Y ya que estamos, reivindico las bodas de oro, los refranes, una buena pelea por pagar una ronda, dejar colarse a las ancianas cuando hacemos la compra, leer el periódico, los baúles de los recuerdos, la vida con niños y abuelos y las zapatillas de andar por casa.

Reivindicar, por supuesto, los libros de viajes y aventuras, las personas responsables, la gente que asume retos y obligaciones. En definitiva, y por no extenderme más, apuesto por el exuberante atrevimiento de decir lo que pienso, de caerle mal a mucha gente que a veces aguanto en silencio y de continuar disfrutando de la amistad como algo sagrado. Sagrado como la vida.

En su día escribí sobre una mágica noche, en la Mesa de Acusa, envuelto por una mágica lluvia de estrellas; una verdadera nebulosa de Perseidas en la mejor compañía. Esa noche entrañable fui más consciente, de la multitud de lugares de enorme carga simbólica con los que cuenta Canarias. El escenario es importante, generar el ambiente adecuado también, pero lo realmente esencial es el ejercicio de introspección. Contemplar ese despuntar del padre sol, disfrutar de un amanecer supone una gran experiencia en la que nos percatamos de la trascendente y maravillosa experiencia que supone estar vivos.

En este último solsticio de invierno, la noche más larga del año, respirando el aire limpio de la noche en el Guiniguada, celebramos una prolongada velada depositando nuevamente nuestra confianza en la perennidad de la vida. Una vez más, el sol no defrauda nuestra esperanza; retorna su progresivo fulgor, cada día más alto, hasta la llegada de la primavera. Cuando llega el verano, el solsticio marca el triunfo de la luz y del calor. Los hombres celebramos con alegría el poder del sol.

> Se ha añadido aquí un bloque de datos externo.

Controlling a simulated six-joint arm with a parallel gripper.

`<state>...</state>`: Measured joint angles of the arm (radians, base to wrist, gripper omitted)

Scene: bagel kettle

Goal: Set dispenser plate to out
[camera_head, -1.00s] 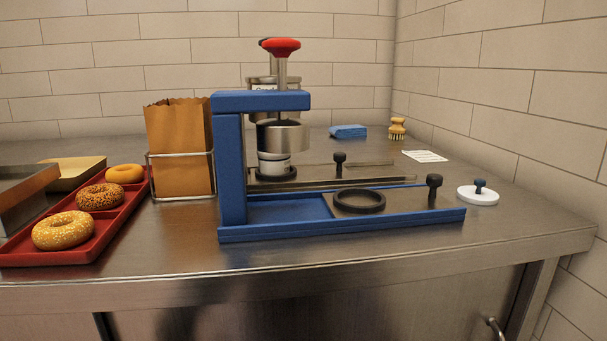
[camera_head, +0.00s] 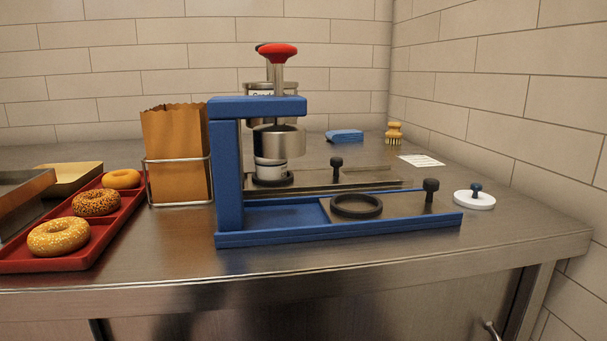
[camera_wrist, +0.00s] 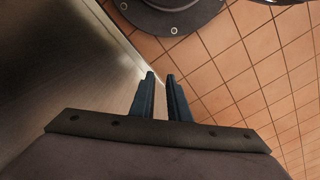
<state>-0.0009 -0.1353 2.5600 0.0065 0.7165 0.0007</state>
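The dispenser has a blue frame (camera_head: 229,170) with a red knob (camera_head: 278,52) and a metal cup (camera_head: 278,139) under its top arm. Its flat grey plate (camera_head: 402,203) lies in the blue base track, with a black ring (camera_head: 357,206) and a black knob (camera_head: 431,189) at its right. The ring is right of the cup, not beneath it. Behind it, a second plate (camera_head: 375,175) with its own black knob (camera_head: 336,167) extends right. My gripper (camera_wrist: 161,75) shows only in the wrist view, empty, its two dark fingers slightly apart over the floor.
A red tray (camera_head: 118,226) with three bagels and a paper bag (camera_head: 176,155) in a wire holder stand left. A white disc (camera_head: 474,202) with a knob, a blue sponge (camera_head: 345,136) and a brush (camera_head: 394,134) are right. The counter front (camera_head: 330,272) is clear.

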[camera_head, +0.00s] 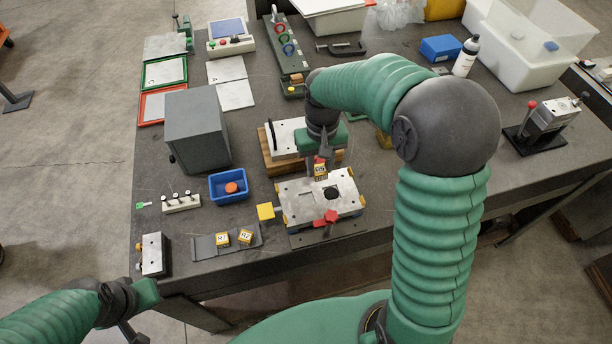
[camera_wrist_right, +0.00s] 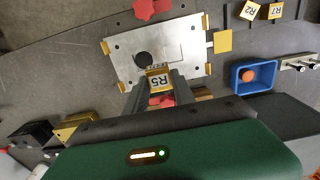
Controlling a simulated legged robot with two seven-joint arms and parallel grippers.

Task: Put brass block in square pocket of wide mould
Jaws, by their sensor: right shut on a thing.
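The brass block (camera_head: 320,170) has a pale top marked R5 and is between the fingers of my right gripper (camera_head: 319,160), which is shut on it. In the right wrist view the block (camera_wrist_right: 158,79) sits at the edge of the wide mould (camera_wrist_right: 180,52). The mould (camera_head: 296,202) is a silver plate with a dark round opening (camera_head: 331,192) and brass corner pieces. The block is over the mould's far edge; I cannot tell whether it touches. The square pocket is not clearly visible. My left gripper (camera_head: 133,332) is at the bottom left, away from the mould.
A blue bin (camera_head: 230,186) holds an orange piece. A grey box (camera_head: 197,128) stands behind it. Red knobs (camera_head: 331,216) are at the mould's near edge.

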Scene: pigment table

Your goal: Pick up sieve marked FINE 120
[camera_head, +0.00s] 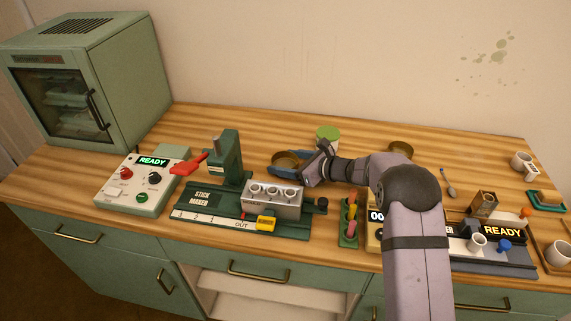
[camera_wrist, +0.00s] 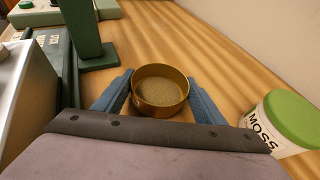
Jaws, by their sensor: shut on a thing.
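A round brass sieve (camera_wrist: 160,92) with a fine mesh is between the two blue fingers of my gripper (camera_wrist: 161,98) in the wrist view. My gripper is shut on its sides. In the head view the same sieve (camera_head: 287,158) is behind the stick maker, partly covered by my gripper (camera_head: 290,164). No marking on it is legible, and I cannot tell whether it touches the table. Another brass, round, sieve-like thing (camera_head: 401,148) stands behind my arm, also with no readable mark.
A green-lidded jar marked MOSS (camera_wrist: 285,120) stands close on the right in the wrist view. The stick maker (camera_head: 225,165) with its metal mould (camera_head: 272,202) is in front of the sieve. A control box (camera_head: 140,184) reads READY. Bare wood lies behind the sieve.

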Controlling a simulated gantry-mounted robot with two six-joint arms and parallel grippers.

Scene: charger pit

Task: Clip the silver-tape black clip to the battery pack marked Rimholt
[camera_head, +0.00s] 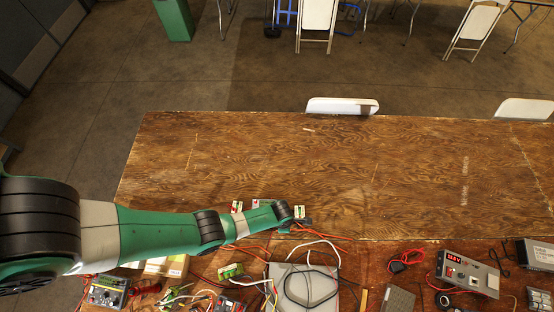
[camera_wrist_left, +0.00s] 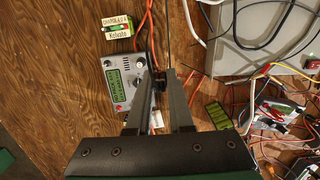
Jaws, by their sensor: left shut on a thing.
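My left gripper (camera_wrist_left: 160,77) is shut on a small black thing, which looks like a black clip (camera_wrist_left: 158,84), in the left wrist view. Its silver tape cannot be made out.
A grey charger (camera_wrist_left: 120,82) with a green display stands close left of my fingers, with orange cables beside it. Wires, tools and a grey case (camera_head: 303,288) crowd the near bench strip. The brown wooden table (camera_head: 330,165) is mostly clear beyond.

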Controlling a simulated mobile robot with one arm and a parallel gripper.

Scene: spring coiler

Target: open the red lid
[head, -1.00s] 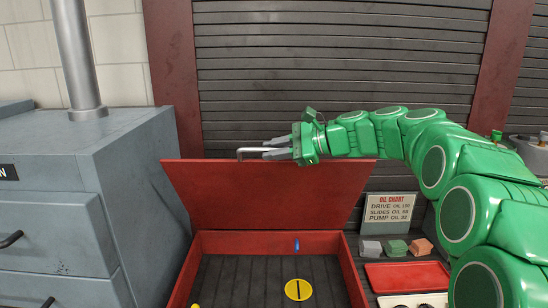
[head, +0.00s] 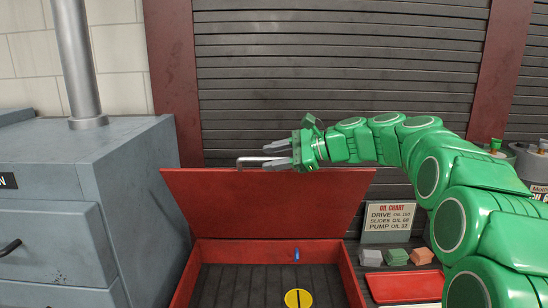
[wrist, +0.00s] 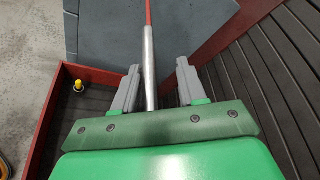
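The red lid (head: 265,200) stands raised at the back of the red box (head: 355,285) and leans backward, so the box is open. A silver bar handle (head: 243,161) is at the lid's top edge. My gripper (head: 275,155) is at this handle, reaching in from the right. In the wrist view, the handle (wrist: 150,70) runs between my two fingers (wrist: 157,85). The fingers are apart, with a clear gap on the right finger's side; the left finger is close to the bar, and I cannot tell if it touches.
A grey cabinet (head: 75,220) stands close on the left. A slatted shutter (head: 340,60) is behind the lid. An oil chart sign (head: 389,220), small blocks (head: 396,257) and a red tray (head: 405,286) are at the right. A yellow disc (head: 298,299) lies in the box.

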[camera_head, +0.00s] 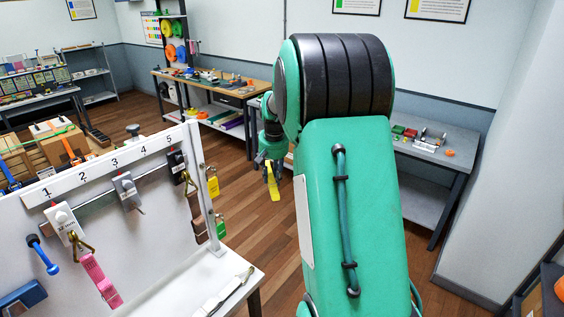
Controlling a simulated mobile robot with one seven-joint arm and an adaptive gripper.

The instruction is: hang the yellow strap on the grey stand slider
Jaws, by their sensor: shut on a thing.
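My gripper (267,173) is shut on a yellow strap (274,187), which hangs down from the fingers. Both are in mid-air to the right of the white panel (150,240), over the wooden floor. The grey slider (127,188) sits on the panel's rail near the mark 3, with a hook below it, and no strap shows on it. A white slider (63,221) at the left carries a brass hook with a pink strap (100,281) hanging from it. A black slider (178,166) with a brass hook is at the right.
A yellow padlock (213,186) and a green padlock (221,228) hang at the panel's right edge. Benches with tools (215,82) stand behind. My large green arm hides the middle right.

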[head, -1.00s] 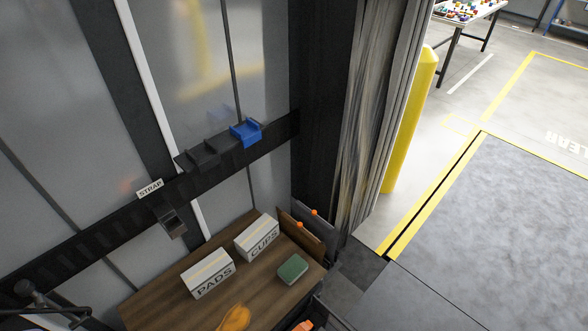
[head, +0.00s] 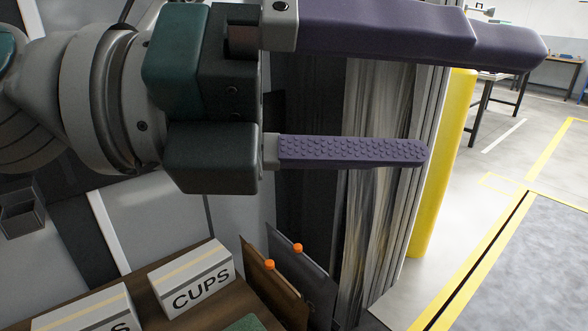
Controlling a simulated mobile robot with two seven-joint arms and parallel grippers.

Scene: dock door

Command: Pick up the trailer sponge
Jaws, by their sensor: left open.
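The trailer sponge (head: 247,323) is a green block on the brown wooden surface, at the bottom edge of the head view. Only its top edge shows; the rest is cut off by the frame. My left gripper (head: 480,108) reaches in from the left across the upper part of the view. Its two purple fingers are wide apart with nothing between them. It is close to the camera and apart from the sponge, which appears below it. My right gripper is out of view.
A white CUPS box (head: 192,280) stands left of the sponge, with a second white box (head: 90,312) further left. Upright panels with orange knobs (head: 275,280) stand behind the sponge to the right. A yellow post (head: 436,180) stands beyond.

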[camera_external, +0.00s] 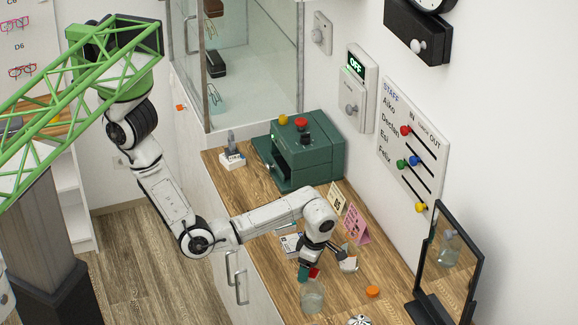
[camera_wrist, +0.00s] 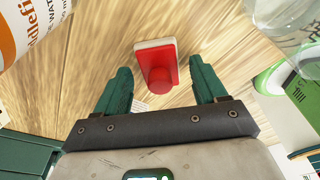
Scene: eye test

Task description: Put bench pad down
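A small red pad with a round red knob and a pale edge (camera_wrist: 157,64) lies between my fingers in the wrist view; I take it for the bench pad. My gripper (camera_wrist: 161,76) is open, with green fingers on either side of the knob and a gap on both sides. In the external view my gripper (camera_external: 307,273) is low over the wooden bench, pointing down, and a bit of the red pad (camera_external: 314,272) shows beside a green finger. The pad seems to rest on the bench, but its underside is hidden.
A clear glass jar (camera_external: 312,297) stands close to my gripper. A bottle with an orange-and-white label (camera_wrist: 22,30) is at upper left in the wrist view. An orange disc (camera_external: 373,291), a dark-framed mirror (camera_external: 455,258) and a green machine (camera_external: 308,152) share the bench (camera_external: 395,270).

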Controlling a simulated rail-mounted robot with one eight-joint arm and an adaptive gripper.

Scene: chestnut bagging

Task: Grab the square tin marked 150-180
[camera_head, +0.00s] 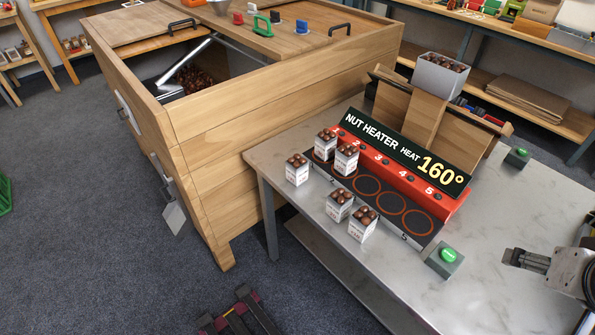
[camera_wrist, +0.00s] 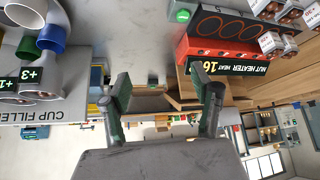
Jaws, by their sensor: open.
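Several small square white tins of chestnuts stand at the nut heater (camera_head: 408,163) on the grey table. One tin (camera_head: 297,174) is at the left edge, two tins (camera_head: 325,148) (camera_head: 346,165) are at the heater's left end, and two tins (camera_head: 339,210) (camera_head: 361,230) stand along its front. Their labels are too small to read, so I cannot tell which is marked 150-180. Some tins (camera_wrist: 271,44) also show at the upper right of the wrist view. My gripper (camera_head: 509,257) is at the right of the head view, well apart from the tins. Its fingers (camera_wrist: 161,97) are open and empty.
The heater display reads 160°. A green button box (camera_head: 445,259) stands between my gripper and the front tins; another (camera_head: 517,157) is farther back. A grey chestnut bin (camera_head: 440,77) stands behind the heater. A large wooden cabinet (camera_head: 230,125) borders the table's left. The table's front right is clear.

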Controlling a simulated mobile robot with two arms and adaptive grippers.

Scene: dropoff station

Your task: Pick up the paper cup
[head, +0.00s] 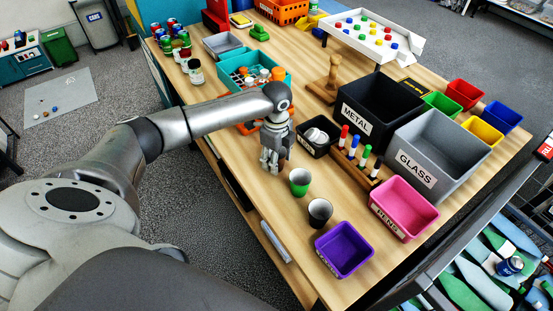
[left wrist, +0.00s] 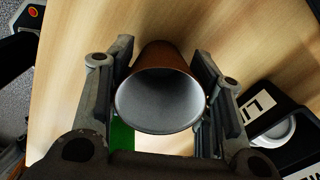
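A brown paper cup (left wrist: 160,100) with a grey inside is in the left wrist view, its mouth facing the camera. My left gripper (left wrist: 165,65) has its fingers spread on either side of it; the gaps are narrow and I see no clear grip. In the head view my left gripper (head: 272,165) points down over the table and hides this cup. A green cup (head: 300,183) and a dark cup (head: 319,211) stand to its lower right, apart from it. A bit of green (left wrist: 122,136) shows beneath the left finger in the left wrist view. My right gripper is not in view.
A small black bin (head: 312,150) with white items stands just right of the gripper. Beyond are the marker rack (head: 350,172), black METAL bin (head: 362,125) and grey GLASS bin (head: 416,166). A purple bin (head: 343,250) is near the front. The table's left edge is close.

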Hay que darse prisa porque hoy la alegría empieza a ser subversiva. Antes de que prohíban citar el solsticio navideño, mientras podamos, felicitemos a agnósticos y a creyentes, a izquierdas y derechas, a todos los capaces de apreciar el júbilo y la belleza sencilla, sin asomo de vulgaridad ni de engolamiento. Seamos conscientes del milagro de la vida, mientras esperamos el sol.